2. Compression for Space Savings

  • Reduces file size using compression algorithms (e.g., gzip, bzip2, xz).
  • Saves disk space and makes file transfers faster.

📌 Example:
- A tar.gz archive (tar -czvf logs.tar.gz /var/logs/) compresses logs for storage.


3. Efficient File Transfer

  • Makes it easier to transfer multiple files as a single unit.
  • Commonly used when sending files over networks or email.

📌 Example:
- Sending a .zip file via email instead of attaching multiple files.

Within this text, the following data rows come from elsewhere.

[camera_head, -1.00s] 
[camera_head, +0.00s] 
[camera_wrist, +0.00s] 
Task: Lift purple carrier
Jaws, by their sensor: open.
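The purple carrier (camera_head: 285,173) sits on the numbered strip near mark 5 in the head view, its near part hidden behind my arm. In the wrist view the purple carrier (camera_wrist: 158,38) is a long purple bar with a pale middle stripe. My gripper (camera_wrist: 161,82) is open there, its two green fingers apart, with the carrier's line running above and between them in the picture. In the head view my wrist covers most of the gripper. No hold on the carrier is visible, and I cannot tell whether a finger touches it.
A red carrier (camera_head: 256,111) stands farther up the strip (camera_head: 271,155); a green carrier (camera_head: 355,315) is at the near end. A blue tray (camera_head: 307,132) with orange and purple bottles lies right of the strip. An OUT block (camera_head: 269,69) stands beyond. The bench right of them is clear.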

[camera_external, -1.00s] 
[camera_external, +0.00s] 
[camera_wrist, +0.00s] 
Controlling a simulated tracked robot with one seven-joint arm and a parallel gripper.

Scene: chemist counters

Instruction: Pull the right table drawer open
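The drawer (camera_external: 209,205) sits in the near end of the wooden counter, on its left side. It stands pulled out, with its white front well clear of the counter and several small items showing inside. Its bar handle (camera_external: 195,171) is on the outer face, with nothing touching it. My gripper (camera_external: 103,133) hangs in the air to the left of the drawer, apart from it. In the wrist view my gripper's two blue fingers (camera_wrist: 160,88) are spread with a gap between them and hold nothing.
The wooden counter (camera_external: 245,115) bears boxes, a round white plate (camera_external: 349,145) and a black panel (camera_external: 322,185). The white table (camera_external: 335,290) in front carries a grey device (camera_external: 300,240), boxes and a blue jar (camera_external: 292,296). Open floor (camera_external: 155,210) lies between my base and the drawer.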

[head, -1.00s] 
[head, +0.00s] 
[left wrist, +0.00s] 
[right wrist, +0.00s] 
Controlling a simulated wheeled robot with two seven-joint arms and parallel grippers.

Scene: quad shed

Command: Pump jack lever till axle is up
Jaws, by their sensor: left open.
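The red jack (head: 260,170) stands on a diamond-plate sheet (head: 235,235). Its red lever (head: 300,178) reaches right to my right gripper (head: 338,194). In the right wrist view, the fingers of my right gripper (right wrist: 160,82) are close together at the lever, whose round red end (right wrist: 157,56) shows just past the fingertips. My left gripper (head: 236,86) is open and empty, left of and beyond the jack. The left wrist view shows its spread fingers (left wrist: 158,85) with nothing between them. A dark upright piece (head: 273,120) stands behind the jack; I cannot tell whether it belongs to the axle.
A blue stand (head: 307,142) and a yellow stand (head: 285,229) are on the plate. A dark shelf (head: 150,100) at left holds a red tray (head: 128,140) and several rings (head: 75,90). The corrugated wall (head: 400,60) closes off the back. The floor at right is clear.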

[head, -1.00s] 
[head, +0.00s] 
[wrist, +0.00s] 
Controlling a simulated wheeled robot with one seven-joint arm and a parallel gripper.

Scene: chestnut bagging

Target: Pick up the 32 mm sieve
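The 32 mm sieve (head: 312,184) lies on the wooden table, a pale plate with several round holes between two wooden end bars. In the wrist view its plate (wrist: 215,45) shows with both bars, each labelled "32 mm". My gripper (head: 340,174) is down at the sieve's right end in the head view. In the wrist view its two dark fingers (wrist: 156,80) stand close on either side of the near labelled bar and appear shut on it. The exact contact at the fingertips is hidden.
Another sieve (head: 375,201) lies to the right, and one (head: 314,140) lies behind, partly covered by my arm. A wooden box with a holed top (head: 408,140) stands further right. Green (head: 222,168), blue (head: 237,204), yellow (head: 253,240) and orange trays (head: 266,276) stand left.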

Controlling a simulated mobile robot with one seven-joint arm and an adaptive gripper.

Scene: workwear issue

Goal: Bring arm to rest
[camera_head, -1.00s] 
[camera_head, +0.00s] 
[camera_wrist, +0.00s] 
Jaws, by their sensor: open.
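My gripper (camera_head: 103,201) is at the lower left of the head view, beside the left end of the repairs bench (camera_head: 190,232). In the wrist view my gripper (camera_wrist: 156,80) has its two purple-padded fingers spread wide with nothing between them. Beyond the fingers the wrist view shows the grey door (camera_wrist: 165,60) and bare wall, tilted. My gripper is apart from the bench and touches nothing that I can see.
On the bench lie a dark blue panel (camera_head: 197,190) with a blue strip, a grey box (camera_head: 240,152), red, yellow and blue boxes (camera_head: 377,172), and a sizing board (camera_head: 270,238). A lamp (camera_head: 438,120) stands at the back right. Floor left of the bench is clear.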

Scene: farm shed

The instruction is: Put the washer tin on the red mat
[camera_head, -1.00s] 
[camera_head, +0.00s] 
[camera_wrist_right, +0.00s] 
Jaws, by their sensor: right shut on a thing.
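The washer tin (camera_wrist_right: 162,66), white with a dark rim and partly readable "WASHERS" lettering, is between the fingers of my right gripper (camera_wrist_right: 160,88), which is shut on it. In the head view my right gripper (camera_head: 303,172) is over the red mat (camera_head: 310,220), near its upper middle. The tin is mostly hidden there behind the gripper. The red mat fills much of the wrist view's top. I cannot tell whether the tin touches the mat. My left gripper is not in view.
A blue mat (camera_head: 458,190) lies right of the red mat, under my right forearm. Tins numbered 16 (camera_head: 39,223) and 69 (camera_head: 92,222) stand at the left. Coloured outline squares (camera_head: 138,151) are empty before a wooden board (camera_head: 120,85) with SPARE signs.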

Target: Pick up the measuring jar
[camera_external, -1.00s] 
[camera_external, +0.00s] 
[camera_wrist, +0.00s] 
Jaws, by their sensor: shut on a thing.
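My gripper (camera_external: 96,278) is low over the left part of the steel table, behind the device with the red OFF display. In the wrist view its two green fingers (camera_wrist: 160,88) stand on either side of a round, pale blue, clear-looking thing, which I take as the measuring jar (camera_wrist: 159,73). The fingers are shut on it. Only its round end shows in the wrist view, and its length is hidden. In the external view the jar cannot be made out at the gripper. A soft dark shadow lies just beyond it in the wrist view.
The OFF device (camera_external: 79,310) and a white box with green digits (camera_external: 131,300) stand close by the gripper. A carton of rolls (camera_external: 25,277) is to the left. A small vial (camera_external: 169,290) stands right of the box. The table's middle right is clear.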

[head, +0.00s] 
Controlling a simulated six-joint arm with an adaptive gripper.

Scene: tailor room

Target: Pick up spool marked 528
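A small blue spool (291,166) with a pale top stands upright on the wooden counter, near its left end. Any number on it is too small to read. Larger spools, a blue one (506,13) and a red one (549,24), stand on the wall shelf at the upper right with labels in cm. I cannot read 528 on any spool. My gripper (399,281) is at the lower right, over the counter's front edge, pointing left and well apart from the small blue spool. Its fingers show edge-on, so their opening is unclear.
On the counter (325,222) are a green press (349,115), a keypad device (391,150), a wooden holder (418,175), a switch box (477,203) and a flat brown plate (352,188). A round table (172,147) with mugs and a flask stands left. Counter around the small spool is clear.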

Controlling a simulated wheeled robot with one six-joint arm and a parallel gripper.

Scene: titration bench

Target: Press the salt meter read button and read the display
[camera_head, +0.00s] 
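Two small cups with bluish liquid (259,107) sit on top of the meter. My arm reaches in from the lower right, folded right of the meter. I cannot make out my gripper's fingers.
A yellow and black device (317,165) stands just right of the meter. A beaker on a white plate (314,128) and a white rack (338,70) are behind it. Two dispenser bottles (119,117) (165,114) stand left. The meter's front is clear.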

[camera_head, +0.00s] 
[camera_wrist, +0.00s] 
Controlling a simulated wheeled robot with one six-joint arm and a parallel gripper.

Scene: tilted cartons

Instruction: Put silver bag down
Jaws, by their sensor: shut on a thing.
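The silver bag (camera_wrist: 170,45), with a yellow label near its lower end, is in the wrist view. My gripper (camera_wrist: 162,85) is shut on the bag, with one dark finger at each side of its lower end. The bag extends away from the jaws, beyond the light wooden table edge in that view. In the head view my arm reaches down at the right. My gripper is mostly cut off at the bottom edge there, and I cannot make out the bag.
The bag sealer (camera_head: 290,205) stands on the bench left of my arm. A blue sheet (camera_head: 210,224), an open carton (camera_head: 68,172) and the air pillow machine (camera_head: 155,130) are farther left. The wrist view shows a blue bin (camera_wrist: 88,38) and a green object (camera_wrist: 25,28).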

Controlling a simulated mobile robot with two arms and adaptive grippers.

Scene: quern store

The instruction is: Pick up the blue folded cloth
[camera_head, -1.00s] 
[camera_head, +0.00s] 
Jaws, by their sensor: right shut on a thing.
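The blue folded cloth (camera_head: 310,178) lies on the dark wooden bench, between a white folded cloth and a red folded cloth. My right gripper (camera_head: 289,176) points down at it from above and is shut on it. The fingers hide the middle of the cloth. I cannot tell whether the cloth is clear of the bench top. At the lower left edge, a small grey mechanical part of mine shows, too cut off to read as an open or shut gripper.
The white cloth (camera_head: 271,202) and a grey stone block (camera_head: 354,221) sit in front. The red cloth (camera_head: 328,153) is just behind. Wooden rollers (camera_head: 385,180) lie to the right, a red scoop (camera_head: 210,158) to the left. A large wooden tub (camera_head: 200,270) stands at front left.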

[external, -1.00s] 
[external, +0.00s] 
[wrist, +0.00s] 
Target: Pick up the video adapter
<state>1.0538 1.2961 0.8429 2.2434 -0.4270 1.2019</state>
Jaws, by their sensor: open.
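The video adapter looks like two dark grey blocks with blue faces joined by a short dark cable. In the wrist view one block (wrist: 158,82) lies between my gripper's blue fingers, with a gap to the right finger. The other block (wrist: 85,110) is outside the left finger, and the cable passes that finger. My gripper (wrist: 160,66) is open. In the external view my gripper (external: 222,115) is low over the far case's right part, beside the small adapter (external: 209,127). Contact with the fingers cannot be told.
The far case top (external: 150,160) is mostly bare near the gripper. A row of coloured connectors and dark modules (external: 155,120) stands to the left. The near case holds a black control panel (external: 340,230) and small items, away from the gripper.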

4. Backup & Disaster Recovery

  • Archives help backup important files in a single package.
  • Often used in system backups, database dumps, and recovery plans.

📌 Example:
- Creating a backup of /etc/ config files:

tar -czvf etc_backup.tar.gz /etc/


5. Software Packaging & Distribution

  • Used to package software for distribution (e.g., .tar.gz, .zip, .deb, .rpm).
  • Helps keep software files together in a structured way.

📌 Example:
- Linux packages (.deb, .rpm) or compressed Python packages (.whl).


6. Version Control & Archival

  • Archives preserve old versions of files or projects.
  • Useful for long-term storage of software releases, documents, or logs.

📌 Example:
- Archiving a software release:

zip -r software_v1.0.zip source_code/


7. Encryption & Security

  • Archives can be encrypted for secure storage and transfer.
  • Some formats (e.g., zip, 7z) support built-in encryption.

📌 Example:
- Encrypting a .zip file with a password:

zip -e secure_docs.zip confidential.txt


Conclusion

File archives are essential for storage, compression, backup, software distribution, and security. Different formats (tar, zip, gzip, bzip2, 7z) serve different needs based on compression efficiency, compatibility, and encryption support.